*STATED EXERCISE:*
Print every record below exactly as written.

*INFORMATION PROVIDED:*
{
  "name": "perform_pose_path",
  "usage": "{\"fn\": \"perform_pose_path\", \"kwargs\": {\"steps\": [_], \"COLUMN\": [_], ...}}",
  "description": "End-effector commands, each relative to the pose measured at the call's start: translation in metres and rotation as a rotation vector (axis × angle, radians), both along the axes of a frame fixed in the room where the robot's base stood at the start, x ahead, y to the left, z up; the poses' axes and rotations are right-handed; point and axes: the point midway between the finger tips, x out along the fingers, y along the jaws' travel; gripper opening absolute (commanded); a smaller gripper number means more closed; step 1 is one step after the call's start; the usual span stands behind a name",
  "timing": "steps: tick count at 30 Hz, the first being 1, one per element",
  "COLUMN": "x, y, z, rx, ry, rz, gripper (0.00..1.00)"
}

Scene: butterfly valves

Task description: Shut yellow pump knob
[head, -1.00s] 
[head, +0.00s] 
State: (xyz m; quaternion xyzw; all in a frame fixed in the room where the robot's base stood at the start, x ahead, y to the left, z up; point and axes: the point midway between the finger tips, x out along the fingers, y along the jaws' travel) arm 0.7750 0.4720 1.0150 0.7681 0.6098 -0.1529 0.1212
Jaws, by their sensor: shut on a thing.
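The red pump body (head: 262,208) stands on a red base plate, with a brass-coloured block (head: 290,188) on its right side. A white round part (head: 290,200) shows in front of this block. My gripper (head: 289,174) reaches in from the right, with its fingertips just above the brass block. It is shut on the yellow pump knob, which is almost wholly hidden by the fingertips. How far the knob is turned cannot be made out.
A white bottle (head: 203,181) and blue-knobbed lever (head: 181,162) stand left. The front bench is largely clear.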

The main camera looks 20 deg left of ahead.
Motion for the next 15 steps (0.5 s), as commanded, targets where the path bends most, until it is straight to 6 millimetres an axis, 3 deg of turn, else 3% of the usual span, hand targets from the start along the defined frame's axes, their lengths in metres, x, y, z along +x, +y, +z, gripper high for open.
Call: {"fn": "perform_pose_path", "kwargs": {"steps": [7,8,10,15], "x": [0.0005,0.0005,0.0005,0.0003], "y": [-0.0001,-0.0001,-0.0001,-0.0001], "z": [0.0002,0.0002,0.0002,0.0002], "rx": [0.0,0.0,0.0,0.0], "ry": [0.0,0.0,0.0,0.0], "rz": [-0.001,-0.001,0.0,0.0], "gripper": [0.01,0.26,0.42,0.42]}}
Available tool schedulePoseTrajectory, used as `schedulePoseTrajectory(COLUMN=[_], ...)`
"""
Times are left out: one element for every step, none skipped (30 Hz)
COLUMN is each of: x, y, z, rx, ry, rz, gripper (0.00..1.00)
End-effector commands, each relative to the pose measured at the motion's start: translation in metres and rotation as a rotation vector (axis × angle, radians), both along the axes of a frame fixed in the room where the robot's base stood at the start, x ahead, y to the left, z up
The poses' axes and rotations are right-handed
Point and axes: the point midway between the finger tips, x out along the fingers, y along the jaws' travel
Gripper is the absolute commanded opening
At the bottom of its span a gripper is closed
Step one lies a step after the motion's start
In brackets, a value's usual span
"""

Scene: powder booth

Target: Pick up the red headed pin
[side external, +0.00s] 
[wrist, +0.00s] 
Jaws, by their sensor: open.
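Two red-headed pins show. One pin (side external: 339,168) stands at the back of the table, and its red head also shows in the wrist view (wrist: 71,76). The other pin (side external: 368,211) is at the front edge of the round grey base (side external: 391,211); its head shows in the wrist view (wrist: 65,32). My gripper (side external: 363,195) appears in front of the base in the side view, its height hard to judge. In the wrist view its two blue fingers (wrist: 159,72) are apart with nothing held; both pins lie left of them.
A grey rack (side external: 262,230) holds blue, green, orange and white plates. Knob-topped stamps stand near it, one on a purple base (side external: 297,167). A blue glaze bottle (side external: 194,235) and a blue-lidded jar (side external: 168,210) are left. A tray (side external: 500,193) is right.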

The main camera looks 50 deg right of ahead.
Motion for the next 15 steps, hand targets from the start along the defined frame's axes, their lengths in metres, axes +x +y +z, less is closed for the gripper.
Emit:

*ANSWER TO THIS PROBLEM:*
{
  "name": "perform_pose_path",
  "usage": "{\"fn\": \"perform_pose_path\", \"kwargs\": {\"steps\": [_], \"COLUMN\": [_], ...}}",
  "description": "End-effector commands, each relative to the pose measured at the call's start: translation in metres and rotation as a rotation vector (axis × angle, radians), both along the axes of a frame fixed in the room where the robot's base stood at the start, x ahead, y to the left, z up; the poses' axes and rotations are right-handed; point and axes: the point midway between the finger tips, x out along the fingers, y along the jaws' travel; gripper opening absolute (commanded); a smaller gripper number means more closed; step 1 is one step after the call's start; the usual span stands behind a name",
  "timing": "steps: tick count at 30 Hz, the first being 1, one per element",
  "COLUMN": "x, y, z, rx, ry, rz, gripper (0.00..1.00)"
}

Scene: butterfly valves

Task description: Shut yellow pump knob
[head, -1.00s] 
[head, +0.00s] 
State: (xyz m; quaternion xyzw; all in a frame fixed in the room where the robot's base stood at the start, x ahead, y to the left, z up; point and axes: the point midway between the finger tips, x out along the fingers, y along the jaws' travel) arm 0.7750 0.4720 1.0150 0.7681 0.6098 -0.1529 0.1212
Jaws, by their sensor: shut on a thing.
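The red pump body (head: 262,208) stands on a red base plate, with a brass-coloured block (head: 290,188) on its right side. A white round part (head: 290,200) shows in front of this block. My gripper (head: 289,174) reaches in from the right, with its fingertips just above the brass block. It is shut on the yellow pump knob, which is almost wholly hidden by the fingertips. How far the knob is turned cannot be made out.
A white bottle (head: 203,181) and blue-knobbed lever (head: 181,162) stand left. The front bench is largely clear.

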The main camera looks 20 deg left of ahead.
Motion for the next 15 steps (0.5 s), as commanded, targets where the path bends most, until it is straight to 6 millimetres an axis, 3 deg of turn, else 3% of the usual span, hand targets from the start along the defined frame's axes, their lengths in metres, x, y, z along +x, +y, +z, gripper high for open.
Call: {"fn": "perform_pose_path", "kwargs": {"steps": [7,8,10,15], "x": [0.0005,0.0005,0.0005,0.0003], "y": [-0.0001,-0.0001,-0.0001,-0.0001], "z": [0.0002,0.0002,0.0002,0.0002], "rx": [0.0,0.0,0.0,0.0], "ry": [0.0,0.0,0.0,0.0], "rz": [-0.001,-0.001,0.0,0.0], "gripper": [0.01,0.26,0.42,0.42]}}
Available tool schedulePoseTrajectory, used as `schedulePoseTrajectory(COLUMN=[_], ...)`
"""
Times are left out: one element for every step, none skipped (30 Hz)
COLUMN is each of: x, y, z, rx, ry, rz, gripper (0.00..1.00)
End-effector commands, each relative to the pose measured at the motion's start: translation in metres and rotation as a rotation vector (axis × angle, radians), both along the axes of a frame fixed in the room where the robot's base stood at the start, x ahead, y to the left, z up
The poses' axes and rotations are right-handed
Point and axes: the point midway between the finger tips, x out along the fingers, y along the jaws' travel
Gripper is the absolute commanded opening
At the bottom of its span a gripper is closed
Step one lies a step after the motion's start
In brackets, a value's usual span
"""

Scene: powder booth

Target: Pick up the red headed pin
[side external, +0.00s] 
[wrist, +0.00s] 
Jaws, by their sensor: open.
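Two red-headed pins show. One pin (side external: 339,168) stands at the back of the table, and its red head also shows in the wrist view (wrist: 71,76). The other pin (side external: 368,211) is at the front edge of the round grey base (side external: 391,211); its head shows in the wrist view (wrist: 65,32). My gripper (side external: 363,195) appears in front of the base in the side view, its height hard to judge. In the wrist view its two blue fingers (wrist: 159,72) are apart with nothing held; both pins lie left of them.
A grey rack (side external: 262,230) holds blue, green, orange and white plates. Knob-topped stamps stand near it, one on a purple base (side external: 297,167). A blue glaze bottle (side external: 194,235) and a blue-lidded jar (side external: 168,210) are left. A tray (side external: 500,193) is right.

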The main camera looks 50 deg right of ahead.
Motion for the next 15 steps, hand targets from the start along the defined frame's axes, their lengths in metres, axes +x +y +z, less is closed for the gripper.
Emit:

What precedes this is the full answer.